RoboTech(ロボテック)は『NHK学生ロボコン』や国内大会の優勝チームが出場できる『ABU』で優勝することを目指して競技用ロボットを設計、開発している東京大学のサークルです。NHKで6度、ABUで1度の優勝経験があり強豪チームとして、日々ロボット製作に励んでいます。

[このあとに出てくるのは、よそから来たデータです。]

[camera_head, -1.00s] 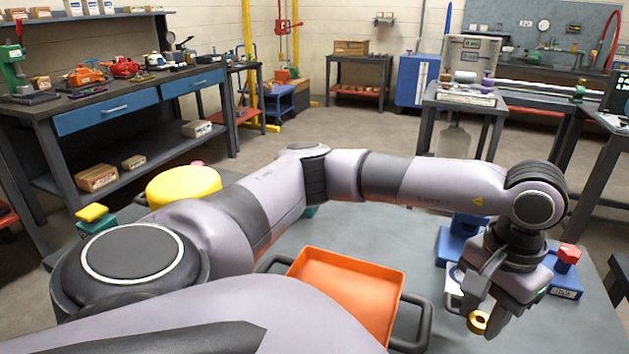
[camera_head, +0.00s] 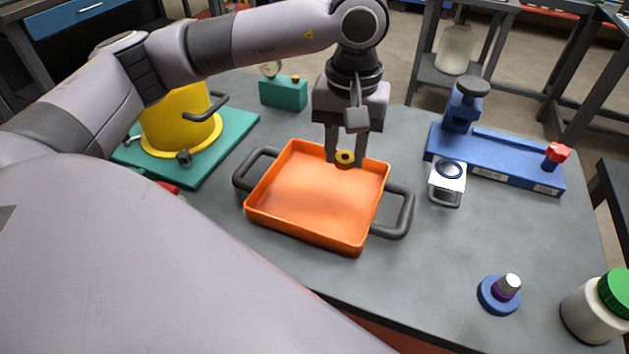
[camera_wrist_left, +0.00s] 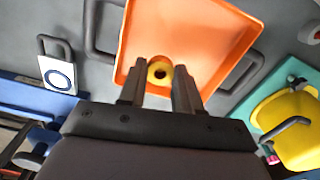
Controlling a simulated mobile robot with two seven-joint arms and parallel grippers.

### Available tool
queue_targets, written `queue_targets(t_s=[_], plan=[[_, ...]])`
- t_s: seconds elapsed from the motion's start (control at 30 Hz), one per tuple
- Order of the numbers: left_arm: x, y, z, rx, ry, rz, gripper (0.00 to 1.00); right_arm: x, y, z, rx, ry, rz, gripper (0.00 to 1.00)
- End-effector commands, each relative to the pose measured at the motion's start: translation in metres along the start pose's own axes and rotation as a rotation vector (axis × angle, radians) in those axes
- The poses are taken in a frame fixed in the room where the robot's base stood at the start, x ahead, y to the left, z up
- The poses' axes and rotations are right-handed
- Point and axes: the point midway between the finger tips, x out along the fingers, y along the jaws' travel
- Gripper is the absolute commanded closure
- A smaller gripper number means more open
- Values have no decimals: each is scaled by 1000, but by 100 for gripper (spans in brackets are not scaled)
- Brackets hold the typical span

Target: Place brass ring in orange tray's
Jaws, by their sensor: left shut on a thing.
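The orange tray (camera_head: 310,195) lies on the grey table with a dark handle on each side. It also shows in the left wrist view (camera_wrist_left: 195,30). My left gripper (camera_head: 345,160) is over the tray's far right part, pointing down. It is shut on the brass ring (camera_head: 345,157), which sits between the fingertips. The ring shows between the fingers (camera_wrist_left: 158,73) in the left wrist view, with orange tray behind it. I cannot tell whether the ring touches the tray floor. My right gripper is not in view.
A yellow motor (camera_head: 178,120) on a teal base stands left of the tray. A blue fixture (camera_head: 500,160) with a red knob is at the right. A white tagged piece (camera_head: 447,176), a small blue-based part (camera_head: 499,296) and a green-capped bottle (camera_head: 597,308) stand right of the tray.

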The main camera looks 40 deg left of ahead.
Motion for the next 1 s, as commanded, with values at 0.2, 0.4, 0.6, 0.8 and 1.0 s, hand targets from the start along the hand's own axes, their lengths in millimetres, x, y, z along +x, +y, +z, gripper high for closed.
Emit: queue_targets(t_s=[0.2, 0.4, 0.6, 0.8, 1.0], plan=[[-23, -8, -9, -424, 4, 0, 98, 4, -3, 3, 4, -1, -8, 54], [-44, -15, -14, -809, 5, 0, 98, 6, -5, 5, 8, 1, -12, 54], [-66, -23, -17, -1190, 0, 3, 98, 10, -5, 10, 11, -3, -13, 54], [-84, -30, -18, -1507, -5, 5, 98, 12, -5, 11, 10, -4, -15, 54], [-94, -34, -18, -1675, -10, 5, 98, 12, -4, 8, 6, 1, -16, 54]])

■東京大学ロボテックHP https://tuk.t.u-tokyo.ac.jp/robotech/

【インタビューに答えてくれた方】(2019年11月現在)

副部長・渉外・機械屋
堀井 雄太さん(東京大学工学部 3年) ※写真後列右から2番目

『ミスミ学生ものづくり支援』を
利用して

「ロボットの製作にいつもミスミさんの『MISUMI-VONA』を利用しています。理由はいつも急いでいるから(笑)工具のほか、ネジやベアリング、パイプなどの基礎的な部品は設計後、加工に入ればすぐに必要になるので、短納期のミスミさんに頼っています。それに、ミスミのWebサイトからダウンロードしたCADデータは、過去から蓄積していて今でも活用しています」
時間短縮によって生まれた時間は、独自装置の開発に使えるので効率的だとお話しする堀井さん。ロボコンで使う重要な部品のほとんどはミスミ製だそうです。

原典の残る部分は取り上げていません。